By Seth Preston, Communications Manager, Air Quality Program

Saturday morning (Sept. 22, 2012) Air quality remains in the “hazardous” category in the Wenatchee area and nearby communities such as Cashmere and Pateros, according to the Washington Department of Ecology (Ecology).

However, some areas along the eastern slopes of the Cascade Mountains did see some improvement in air quality overnight. Leavenworth, Yakima (both “unhealthy”), Ellensburg (“moderate”) and Cle Elum (“good”) saw some clearing overnight. But winds did push some smoke into the Methow Valley overnight, leading to “unhealthy” conditions.
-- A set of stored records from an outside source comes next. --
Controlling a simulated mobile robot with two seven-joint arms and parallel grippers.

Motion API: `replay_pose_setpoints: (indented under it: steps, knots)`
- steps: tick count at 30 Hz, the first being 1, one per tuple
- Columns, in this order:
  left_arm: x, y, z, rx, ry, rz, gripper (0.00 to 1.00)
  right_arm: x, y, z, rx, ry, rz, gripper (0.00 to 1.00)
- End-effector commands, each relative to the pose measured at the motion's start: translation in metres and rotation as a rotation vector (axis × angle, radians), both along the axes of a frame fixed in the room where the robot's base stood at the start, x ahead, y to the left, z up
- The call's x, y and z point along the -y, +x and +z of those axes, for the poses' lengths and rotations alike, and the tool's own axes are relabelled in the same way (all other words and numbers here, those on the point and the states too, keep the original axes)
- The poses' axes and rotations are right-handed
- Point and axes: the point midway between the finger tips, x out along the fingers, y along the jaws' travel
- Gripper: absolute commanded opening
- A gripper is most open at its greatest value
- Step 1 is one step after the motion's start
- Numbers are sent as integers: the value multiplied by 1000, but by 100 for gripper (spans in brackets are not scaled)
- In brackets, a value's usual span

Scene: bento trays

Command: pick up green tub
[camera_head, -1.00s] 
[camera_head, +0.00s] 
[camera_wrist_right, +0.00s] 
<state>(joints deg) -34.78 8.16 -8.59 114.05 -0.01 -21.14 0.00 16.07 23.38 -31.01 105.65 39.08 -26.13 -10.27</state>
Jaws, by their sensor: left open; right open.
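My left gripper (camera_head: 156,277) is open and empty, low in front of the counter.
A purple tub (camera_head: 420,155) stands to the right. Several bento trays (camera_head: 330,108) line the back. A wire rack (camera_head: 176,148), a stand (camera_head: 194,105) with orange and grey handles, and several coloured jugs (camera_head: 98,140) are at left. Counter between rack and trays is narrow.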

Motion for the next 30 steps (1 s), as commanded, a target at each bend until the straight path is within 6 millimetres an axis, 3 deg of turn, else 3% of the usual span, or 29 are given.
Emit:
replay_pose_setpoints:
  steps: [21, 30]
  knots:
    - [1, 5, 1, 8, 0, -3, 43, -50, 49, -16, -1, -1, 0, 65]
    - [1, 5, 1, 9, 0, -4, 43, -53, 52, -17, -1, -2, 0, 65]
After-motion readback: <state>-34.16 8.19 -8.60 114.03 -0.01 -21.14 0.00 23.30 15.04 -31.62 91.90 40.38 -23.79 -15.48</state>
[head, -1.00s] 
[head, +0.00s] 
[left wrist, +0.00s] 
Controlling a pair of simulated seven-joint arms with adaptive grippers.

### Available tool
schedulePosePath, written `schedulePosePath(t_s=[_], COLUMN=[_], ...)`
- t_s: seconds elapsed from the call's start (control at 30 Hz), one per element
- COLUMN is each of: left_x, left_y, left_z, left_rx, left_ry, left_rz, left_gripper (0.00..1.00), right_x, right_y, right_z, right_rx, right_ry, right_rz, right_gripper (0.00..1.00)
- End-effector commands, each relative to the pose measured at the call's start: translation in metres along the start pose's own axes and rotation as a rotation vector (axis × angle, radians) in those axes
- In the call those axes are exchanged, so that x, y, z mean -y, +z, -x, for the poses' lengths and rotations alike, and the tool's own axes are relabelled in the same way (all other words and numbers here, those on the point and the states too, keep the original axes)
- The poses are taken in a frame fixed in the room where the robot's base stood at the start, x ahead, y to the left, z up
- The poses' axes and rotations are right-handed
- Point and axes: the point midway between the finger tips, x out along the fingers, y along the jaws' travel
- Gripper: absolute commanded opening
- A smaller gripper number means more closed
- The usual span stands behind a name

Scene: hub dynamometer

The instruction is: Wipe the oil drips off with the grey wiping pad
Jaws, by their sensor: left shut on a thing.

A red flag warning remains in effect because of the threat of thunderstorms and lightning today. “The weather system should also help stir things up a bit and lead to a small improvement in air quality in these areas, but we certainly hope it won’t spark more wildfires,” said Ecology forecaster Ranil Dhammapala.

Air quality in the Columbia Basin and Spokane has shown some marginal improvement over the last day to the “unhealthy for sensitive groups” category. Air in these areas should improve slightly over the weekend. Pullman and Clarkston were impacted Friday by smoke from Idaho wildfires; air quality this morning was in the “unhealthy” and “very unhealthy” categories, respectively, in those communities. However, some clearing is possible today because smoke from Idaho is expected to be less of a problem.

Some cooler temperatures are on tap for Eastern Washington next week, which could help reduce fire activity.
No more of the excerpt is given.